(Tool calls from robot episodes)
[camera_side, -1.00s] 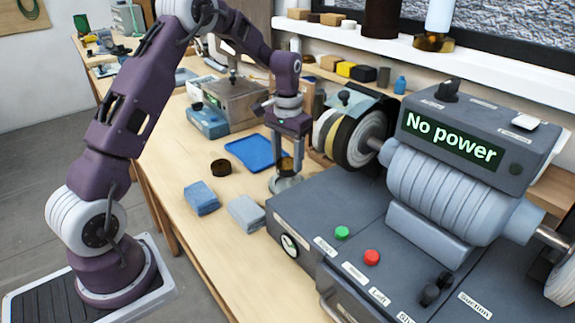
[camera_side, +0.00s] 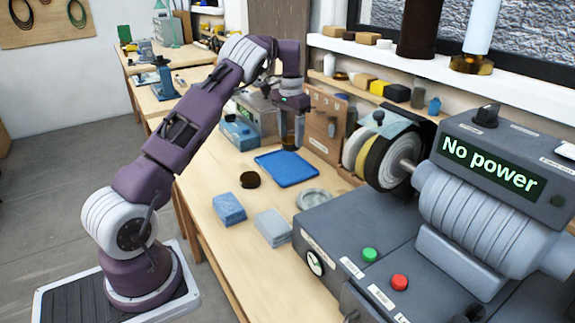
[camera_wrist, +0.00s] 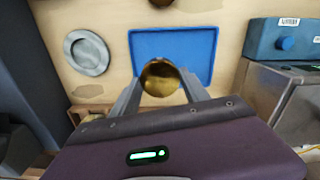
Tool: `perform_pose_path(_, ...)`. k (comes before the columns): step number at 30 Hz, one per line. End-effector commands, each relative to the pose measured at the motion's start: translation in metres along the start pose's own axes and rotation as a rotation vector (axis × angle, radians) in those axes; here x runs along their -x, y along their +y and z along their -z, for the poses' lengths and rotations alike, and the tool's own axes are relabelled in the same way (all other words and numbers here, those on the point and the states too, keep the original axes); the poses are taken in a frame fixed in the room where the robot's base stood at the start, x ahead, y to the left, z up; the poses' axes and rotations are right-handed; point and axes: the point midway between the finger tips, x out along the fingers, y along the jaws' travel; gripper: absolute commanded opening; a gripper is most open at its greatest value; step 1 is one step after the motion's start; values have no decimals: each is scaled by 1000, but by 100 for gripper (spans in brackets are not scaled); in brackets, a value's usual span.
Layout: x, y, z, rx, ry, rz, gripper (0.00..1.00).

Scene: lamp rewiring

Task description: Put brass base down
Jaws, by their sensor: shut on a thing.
==
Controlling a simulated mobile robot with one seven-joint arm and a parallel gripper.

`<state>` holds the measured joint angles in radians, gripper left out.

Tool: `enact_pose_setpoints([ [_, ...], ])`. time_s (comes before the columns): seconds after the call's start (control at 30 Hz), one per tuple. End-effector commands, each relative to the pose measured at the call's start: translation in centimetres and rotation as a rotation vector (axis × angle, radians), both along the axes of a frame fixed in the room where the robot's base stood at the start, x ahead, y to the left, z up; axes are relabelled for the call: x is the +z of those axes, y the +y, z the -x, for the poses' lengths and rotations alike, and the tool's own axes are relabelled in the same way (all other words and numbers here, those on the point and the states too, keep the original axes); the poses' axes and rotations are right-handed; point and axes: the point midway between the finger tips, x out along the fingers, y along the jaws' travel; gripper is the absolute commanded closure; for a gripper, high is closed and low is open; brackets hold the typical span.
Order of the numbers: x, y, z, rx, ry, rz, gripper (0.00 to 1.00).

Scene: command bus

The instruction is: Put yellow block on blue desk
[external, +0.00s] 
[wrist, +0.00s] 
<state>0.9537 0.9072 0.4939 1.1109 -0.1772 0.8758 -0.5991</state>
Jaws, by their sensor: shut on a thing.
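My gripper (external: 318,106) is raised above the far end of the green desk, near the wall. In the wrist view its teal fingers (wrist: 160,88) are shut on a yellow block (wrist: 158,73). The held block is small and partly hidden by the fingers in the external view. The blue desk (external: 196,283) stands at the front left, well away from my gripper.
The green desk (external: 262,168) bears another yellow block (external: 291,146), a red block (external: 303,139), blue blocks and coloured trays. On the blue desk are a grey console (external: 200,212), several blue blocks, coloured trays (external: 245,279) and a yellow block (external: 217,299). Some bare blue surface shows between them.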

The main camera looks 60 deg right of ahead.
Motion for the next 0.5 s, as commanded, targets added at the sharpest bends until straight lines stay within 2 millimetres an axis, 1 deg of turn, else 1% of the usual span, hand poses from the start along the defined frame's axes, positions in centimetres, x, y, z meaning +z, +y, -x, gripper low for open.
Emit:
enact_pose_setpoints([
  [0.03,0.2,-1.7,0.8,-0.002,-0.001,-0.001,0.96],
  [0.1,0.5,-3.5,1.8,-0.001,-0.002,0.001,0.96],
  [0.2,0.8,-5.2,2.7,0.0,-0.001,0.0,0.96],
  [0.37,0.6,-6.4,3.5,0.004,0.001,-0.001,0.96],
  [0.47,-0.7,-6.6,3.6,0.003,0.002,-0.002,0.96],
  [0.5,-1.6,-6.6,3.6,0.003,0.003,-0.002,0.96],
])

**Objective:** Where a line of the records above holds the word "joint", copy that line.

**Expected answer:**
Controlling a simulated mobile robot with one seven-joint arm and a parallel gripper.
`<state>` holds the measured joint angles in radians, gripper left out.

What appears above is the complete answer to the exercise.